[BEGIN]

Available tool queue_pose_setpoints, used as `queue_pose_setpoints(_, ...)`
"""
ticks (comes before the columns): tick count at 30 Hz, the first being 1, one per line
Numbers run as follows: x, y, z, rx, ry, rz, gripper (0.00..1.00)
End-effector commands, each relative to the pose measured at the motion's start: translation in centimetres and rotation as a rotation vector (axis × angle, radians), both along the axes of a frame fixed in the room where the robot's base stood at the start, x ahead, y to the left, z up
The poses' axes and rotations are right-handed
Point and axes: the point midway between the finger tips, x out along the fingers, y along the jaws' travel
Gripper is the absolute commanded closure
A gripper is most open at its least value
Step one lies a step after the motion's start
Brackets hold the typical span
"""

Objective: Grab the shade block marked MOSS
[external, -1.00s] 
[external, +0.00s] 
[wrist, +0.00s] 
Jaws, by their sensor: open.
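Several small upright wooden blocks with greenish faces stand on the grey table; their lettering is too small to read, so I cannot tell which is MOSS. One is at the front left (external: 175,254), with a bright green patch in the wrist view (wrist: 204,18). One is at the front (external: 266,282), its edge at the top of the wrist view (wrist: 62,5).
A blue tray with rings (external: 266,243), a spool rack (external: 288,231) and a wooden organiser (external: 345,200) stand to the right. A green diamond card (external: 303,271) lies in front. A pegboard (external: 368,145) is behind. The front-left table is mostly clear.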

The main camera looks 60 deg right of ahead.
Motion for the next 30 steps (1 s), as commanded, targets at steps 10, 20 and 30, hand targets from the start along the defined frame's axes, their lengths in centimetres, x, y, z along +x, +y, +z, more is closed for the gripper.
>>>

[END]

Directions: Find every line that holds "centimetres" and copy it.

Written answer:
End-effector commands, each relative to the pose measured at the motion's start: translation in centimetres and rotation as a rotation vector (axis × angle, radians), both along the axes of a frame fixed in the room where the robot's base stood at the start, x ahead, y to the left, z up
Motion for the next 30 steps (1 s), as commanded, targets at steps 10, 20 and 30, hand targets from the start along the defined frame's axes, their lengths in centimetres, x, y, z along +x, +y, +z, more is closed for the gripper.

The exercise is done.